1971'de ailemden, büyükbabamın Yoksunluktan Özgürlük tablosunu canlandırarak Ladies’ Home Journal dergisi için bir Şükran Günü fotoğrafında poz vermeleri istendi. Yerel bir handaki yemek masasında, yiyemediğimiz yemeklere saatlerce baktık. Annem sonradan yemeğin parlasın diye yenmeyecek bir şeyle işlem gördüğünü söyledi. Aç ve yorgun ayrıldık. Daha sadece iki yaşındaydım.
Aynı zamanda bir ressam olan annem, orijinal tabloda da fazla yemek olmadığını sıklıkla belirtirdi. Bunun bir tasarım hilesi olduğunu açıklardı, ses tonu hem eleştirel hem de hayranlık doluydu. Çerçevenin alt yarısını dolduran beyaz masa örtüsü, dikkati masanın etrafındaki gülümseyen yüzlere çeker. Ön plandaki biraz kereviz, turşu, birkaç küçük soğuk et ve bir meyve yığını dışında, tek yemek henüz masaya bile konmamış olan büyük hindidir. Yine de birçokları için bu sahne -mükemmel Norman Rockwell Şükran Günü- bir bolluk hissi uyandırır.
Norman Rockwell'in 1943'te resmettiği Yoksunluktan Özgürlük tablosu, The Saturday Evening Post dergisi tarafından ısmarlanan Dört Özgürlük serisinin bir parçasıydı. Franklin Delano Roosevelt'in, kamuoyunu II. Dünya Savaşı'na girme gerekliliğine ikna etmek amacıyla, savunulması gereken temel Amerikan ilkeleri hakkındaki konuşmasını görselleştiriyordu. Yoksunluktan Özgürlük, konuşma özgürlüğü, korkudan özgürlük ve inanç özgürlüğünün yanı sıra, en somut özgürlük olan Amerika'nın gıda bolluğunu sergilemeyi amaçlıyordu.
Zamanla, tablonun orijinal propaganda amacı silindi ve hem hayranlar hem de eleştirmenler için ideal Amerikan Şükran Günü'nün bir sembolü haline geldi. Görselden yola çıkan mimler her kasım ayında yayılır ve ben de sıklıkla birkaç parodi alırım. İnsanlar bazen şaka yollu, bazen ciddi bir şekilde, "Çocukluğun böyle miydi?" diye sorar.
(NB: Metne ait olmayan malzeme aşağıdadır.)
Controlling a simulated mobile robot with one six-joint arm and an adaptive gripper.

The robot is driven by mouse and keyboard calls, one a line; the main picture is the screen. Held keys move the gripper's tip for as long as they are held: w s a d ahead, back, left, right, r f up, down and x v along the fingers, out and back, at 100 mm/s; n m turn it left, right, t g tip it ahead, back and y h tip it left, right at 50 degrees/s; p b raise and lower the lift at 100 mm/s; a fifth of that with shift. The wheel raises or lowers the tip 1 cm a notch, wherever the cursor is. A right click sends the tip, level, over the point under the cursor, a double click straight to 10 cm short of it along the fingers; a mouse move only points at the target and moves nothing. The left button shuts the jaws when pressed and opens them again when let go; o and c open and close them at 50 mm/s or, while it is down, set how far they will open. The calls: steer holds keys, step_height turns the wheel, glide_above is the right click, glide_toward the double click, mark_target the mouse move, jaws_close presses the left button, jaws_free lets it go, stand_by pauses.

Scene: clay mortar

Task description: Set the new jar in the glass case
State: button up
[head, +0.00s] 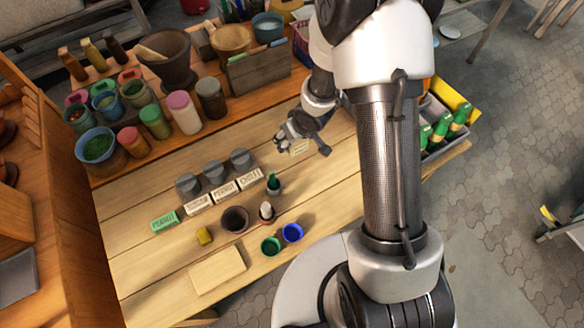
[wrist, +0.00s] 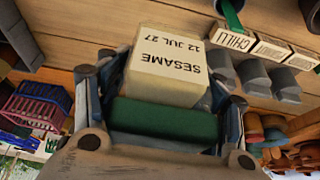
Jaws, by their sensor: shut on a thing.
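My gripper (head: 300,130) is shut on a boxy cream piece (wrist: 170,65) printed "SESAME 12 JUL 27", with a green part (wrist: 160,123) below the print in the wrist view. The cream piece also shows small beneath the gripper in the head view (head: 299,147), near the back right of the wooden table; whether it touches the table is unclear. Grey cylinders (head: 214,172) stand in a row behind cream blocks, one reading CHILLI (head: 250,179). A green PEANUT block (head: 165,222) lies left of them. I cannot make out a glass case in either view.
A dark bowl (head: 235,220), small green cup (head: 271,247), blue cup (head: 292,233) and pale board (head: 217,270) are at the table front. Colourful jars (head: 155,121) and a mortar (head: 167,58) stand on the raised shelf behind. A crate of green-capped bottles (head: 440,130) is at right.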

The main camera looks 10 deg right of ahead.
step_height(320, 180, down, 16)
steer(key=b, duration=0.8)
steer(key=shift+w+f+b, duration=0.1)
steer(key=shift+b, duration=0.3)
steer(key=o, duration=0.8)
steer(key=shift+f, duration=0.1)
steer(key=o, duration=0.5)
Bu tablo sadece mükemmel bir Şükran Günü'nün popüler fikrini şekillendirmekle kalmadı, aynı zamanda sıklıkla gerçek bir belgesel olarak da yanlış anlaşılıyor. Birçok kişi, bunun Rockwell'in kendi ailesini veya onun bayramı nasıl kutladığını tasvir ettiğini varsayar. Bir keresinde, bir toplum merkezinde bir kadının Şükran Günü planlarından şikayet ederken duydum: "Her yıl, sanki Norman Rockwell'in ailesi gelecekmiş gibi hazırlanıyorum, ama gelen sadece kendi ailem." Gerçekte, tabloda modeller yer alıyor, birçoğu ayrı ayrı fotoğraflanmış ve sadece tuvalde bir araya gelmişti.
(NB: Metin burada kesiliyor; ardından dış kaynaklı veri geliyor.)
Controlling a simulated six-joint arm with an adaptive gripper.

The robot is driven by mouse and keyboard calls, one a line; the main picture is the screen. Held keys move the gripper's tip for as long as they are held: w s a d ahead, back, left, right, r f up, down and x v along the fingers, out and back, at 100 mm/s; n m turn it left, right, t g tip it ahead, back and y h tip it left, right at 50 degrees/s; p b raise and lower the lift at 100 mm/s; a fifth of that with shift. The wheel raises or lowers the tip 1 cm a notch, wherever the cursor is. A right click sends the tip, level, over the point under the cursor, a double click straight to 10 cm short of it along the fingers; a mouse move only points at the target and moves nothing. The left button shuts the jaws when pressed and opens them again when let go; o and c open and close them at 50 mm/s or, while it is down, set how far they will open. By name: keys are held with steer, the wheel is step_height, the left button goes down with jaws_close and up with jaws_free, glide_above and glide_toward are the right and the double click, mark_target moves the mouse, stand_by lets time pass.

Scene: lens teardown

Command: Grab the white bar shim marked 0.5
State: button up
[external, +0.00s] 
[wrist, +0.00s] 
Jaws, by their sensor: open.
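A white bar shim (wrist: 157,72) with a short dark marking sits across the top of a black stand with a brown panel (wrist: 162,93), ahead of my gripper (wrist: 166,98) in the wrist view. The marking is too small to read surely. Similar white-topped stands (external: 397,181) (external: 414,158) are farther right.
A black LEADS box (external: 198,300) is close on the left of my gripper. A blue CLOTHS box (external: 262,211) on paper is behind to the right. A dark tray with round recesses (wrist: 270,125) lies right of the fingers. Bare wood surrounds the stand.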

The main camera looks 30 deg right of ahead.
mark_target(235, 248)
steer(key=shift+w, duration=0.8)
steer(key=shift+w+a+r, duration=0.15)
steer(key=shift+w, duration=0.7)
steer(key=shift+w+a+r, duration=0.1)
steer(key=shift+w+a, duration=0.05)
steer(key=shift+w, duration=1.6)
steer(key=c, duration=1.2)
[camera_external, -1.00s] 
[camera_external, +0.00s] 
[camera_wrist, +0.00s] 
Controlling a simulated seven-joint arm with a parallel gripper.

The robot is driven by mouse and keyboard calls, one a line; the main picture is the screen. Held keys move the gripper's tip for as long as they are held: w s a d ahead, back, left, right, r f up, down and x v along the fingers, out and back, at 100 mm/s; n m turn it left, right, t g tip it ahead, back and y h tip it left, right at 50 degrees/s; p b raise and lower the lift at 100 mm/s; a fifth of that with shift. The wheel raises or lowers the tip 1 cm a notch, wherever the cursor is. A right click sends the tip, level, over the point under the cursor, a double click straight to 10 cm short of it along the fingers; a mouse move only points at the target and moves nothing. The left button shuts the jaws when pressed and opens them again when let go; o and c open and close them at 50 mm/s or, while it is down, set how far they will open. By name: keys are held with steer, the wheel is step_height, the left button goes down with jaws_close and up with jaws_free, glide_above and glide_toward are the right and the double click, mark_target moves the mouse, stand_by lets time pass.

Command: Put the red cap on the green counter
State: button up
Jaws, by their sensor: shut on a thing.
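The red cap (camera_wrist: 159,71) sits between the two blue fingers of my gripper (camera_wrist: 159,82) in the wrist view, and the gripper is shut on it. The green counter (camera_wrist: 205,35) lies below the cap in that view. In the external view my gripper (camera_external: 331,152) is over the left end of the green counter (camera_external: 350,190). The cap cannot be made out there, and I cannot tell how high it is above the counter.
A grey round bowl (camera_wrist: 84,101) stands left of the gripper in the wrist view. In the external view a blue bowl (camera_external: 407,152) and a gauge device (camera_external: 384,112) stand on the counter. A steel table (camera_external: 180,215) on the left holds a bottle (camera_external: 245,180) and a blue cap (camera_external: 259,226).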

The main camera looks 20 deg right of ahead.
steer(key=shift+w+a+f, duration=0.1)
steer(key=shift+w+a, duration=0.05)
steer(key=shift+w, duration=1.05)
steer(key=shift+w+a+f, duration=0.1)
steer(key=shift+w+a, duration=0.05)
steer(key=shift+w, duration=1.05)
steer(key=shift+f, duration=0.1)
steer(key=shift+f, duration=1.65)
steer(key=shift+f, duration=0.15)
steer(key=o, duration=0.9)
Bununla birlikte, büyükbabamın evindeki Şükran Günü'nün tabloyla bazı benzerlikleri vardı. Tüm geleneksel yemeklere sahiptik ve uygun porselenleri kullanırdık. Muhtemelen karısının tarafından gelen atalar, ağır altın çerçeveler içinde, siyah giysiler ve Püritenler gibi sert beyaz yakalarla bize yukarıdan bakarlardı. Çocukların daha fazla dayanamayıncaya kadar masada sessizce oturması gerekirdi, sonra da korkutan Godzilla veya King Kong'u ya da büyük, taklit ahşap bir televizyondaki bir TV dramasını izlemek için koşarak giderdik. Elmalı turta ve vanilyalı dondurma için geri dönmek ve büyükbabamın "Dişlerin üzerinden, diş etlerinden geçerek, dikkat et mide, işte geliyor!" gibi esprili sözlerini duymak her zaman bir rahatlamaydı.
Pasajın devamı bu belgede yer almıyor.